There is a reason why Eric Evans needed about 500 pages to explain it in Domain-Driven Design: Tackling Complexity in the Heart of Software. If you are interested in really learning DDD then don’t be afraid to read Evan’s book about it.
First off, I’d like to point out that this article describes my interpretation of DDD, and the implementation I show in the article is based on what has worked out best in my experience with Go-related projects. The implementation we will create is not in any way a community accepted best practice. I will also be naming folders in the project after the DDD methodology to make it easy to understand and follow, I’m not sure that’s how I would want a real repository to look like though. For this reason, I will also have a separate branch of the repository where I’ve fixed the structure, and that refactor will be explained in How to Structure DDD in Golang.
I’ve seen many heated discussions on the internet about DDD and how a correct implementation is done. One thing that struck me is that most of the time people seem to forget the purpose behind DDD, and instead end up arguing on small implementation details. I think the important thing is that the suggested methodology purposed by Evan is followed, and not if something is named X or Y.
DDD is a huge area and we will mostly look at the implementation of it, but before we implement anything I will make a quick recap of some of the aspects in DDD.
Domain-Driven Design is a way of structuring and modeling the software after the Domain it belongs to. What this means is that a domain first has to be considered for the software that is written. The domain is the topic or problem that the software intends to work on.
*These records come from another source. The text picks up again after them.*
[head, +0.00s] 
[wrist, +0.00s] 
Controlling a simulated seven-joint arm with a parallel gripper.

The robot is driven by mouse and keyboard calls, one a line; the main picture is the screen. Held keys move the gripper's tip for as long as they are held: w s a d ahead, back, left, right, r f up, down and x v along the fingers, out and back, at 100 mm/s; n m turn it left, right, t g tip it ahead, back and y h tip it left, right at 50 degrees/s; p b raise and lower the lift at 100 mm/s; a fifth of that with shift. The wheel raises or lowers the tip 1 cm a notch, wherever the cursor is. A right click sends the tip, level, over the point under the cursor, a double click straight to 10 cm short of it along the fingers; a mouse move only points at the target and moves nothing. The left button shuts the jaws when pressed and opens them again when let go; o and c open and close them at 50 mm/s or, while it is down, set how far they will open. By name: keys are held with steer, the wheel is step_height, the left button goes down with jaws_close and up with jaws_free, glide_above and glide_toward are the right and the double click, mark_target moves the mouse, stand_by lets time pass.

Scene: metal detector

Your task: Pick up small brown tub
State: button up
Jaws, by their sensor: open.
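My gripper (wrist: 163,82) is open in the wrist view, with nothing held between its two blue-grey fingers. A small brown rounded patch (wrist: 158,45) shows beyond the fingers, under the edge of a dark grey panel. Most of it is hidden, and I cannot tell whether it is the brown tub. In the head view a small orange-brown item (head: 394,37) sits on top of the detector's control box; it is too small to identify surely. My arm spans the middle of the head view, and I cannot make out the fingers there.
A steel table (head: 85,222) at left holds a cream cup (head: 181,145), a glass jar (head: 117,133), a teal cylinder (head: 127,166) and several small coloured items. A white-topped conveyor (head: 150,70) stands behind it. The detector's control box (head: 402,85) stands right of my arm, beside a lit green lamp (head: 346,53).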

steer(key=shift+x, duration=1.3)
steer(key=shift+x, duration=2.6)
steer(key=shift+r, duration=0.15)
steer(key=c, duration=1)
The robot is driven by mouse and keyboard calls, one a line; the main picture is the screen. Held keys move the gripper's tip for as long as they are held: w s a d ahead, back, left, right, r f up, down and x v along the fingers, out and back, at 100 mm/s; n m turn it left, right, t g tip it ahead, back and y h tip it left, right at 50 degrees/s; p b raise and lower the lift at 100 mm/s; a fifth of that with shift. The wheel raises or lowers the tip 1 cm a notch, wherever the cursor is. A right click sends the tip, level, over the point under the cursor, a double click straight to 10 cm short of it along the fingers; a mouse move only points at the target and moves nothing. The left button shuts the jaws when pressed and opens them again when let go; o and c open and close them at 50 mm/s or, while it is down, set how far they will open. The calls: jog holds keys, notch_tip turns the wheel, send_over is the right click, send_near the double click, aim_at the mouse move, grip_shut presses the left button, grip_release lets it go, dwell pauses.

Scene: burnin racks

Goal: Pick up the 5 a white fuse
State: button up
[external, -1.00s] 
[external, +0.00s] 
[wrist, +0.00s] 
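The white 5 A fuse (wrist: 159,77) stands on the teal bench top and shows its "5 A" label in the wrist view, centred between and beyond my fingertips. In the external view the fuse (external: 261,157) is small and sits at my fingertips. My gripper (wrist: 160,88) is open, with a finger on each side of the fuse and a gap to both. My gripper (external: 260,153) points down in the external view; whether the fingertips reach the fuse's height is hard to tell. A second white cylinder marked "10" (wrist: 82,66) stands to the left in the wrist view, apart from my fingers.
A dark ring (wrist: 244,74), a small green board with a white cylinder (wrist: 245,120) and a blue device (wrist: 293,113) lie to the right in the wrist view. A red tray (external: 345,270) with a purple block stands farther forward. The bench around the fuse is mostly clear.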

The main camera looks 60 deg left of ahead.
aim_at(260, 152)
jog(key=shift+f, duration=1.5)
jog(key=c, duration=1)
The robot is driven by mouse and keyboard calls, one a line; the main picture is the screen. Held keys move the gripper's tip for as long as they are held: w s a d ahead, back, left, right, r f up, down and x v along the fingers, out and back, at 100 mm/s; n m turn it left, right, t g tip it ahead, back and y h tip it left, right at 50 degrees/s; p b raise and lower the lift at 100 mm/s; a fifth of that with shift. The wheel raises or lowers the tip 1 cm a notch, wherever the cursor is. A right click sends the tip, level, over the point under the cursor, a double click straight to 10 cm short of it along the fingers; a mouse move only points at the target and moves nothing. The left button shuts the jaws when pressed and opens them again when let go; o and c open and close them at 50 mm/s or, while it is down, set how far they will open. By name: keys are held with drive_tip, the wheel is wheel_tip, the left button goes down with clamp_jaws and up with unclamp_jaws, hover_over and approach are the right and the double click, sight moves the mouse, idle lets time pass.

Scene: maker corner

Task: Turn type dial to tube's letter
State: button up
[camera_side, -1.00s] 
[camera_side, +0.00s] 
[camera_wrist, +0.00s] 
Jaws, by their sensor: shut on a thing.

The software should be written to reflect the domain.
DDD advocates that the engineering team has to meet up with the Subject Matter Experts, SME, which are the experts inside the domain. The reason for this is because the SME holds the knowledge about the domain and that knowledge should be reflected in the software. It makes pretty much sense when you think about it, If I were to build a stock trading platform, do I as an engineer know the domain well enough to build a good stock trading platform? The platform would probably be a lot better off if I had a few sessions with Warren Buffet about the domain
The architecture in the code should also reflect on the domain. We will see how when we start writing our Tavern.
Let’s start learning how to implement DDD, and to start it out I’d like to tell you a story of a Gopher, Dante, who wants to create an online Tavern. Dante knows how to write code, but he does not know anything about how to run a tavern.
The day that Dante decides to start working on the tavern he reaches a problem, where and how to start? He goes out on a walk to think about his issues. While waiting at a stop sign, a man in a top hat approaches Dante and says
“It look’s like you’re worried about something young man, do you need help building a tavern perhaps?”
Dante and the top hat man have a great walk where they discuss the Tavern and how running one works.
Dante asks how regular drinkers are handled, and the top hat replies that it is called Customers, not drinkers.
The top hat also explains to Dante that a tavern needs a few things to operate, such as Customers, Employees, Banking, and Suppliers.
I hope you liked the story about Dante, there is a reason why I wrote it. We can use the story to explain some keywords used in DDD, words I find hard to explain without putting them into context, such as a short story.
A Domain modeling session has been held between Dante and the top hat. Top hat as a Subject Matter Expert and Dante as the engineer has discussed the domain space and found common ground. This is done to learn the Model, a model is an abstraction of the needed components to handle a domain.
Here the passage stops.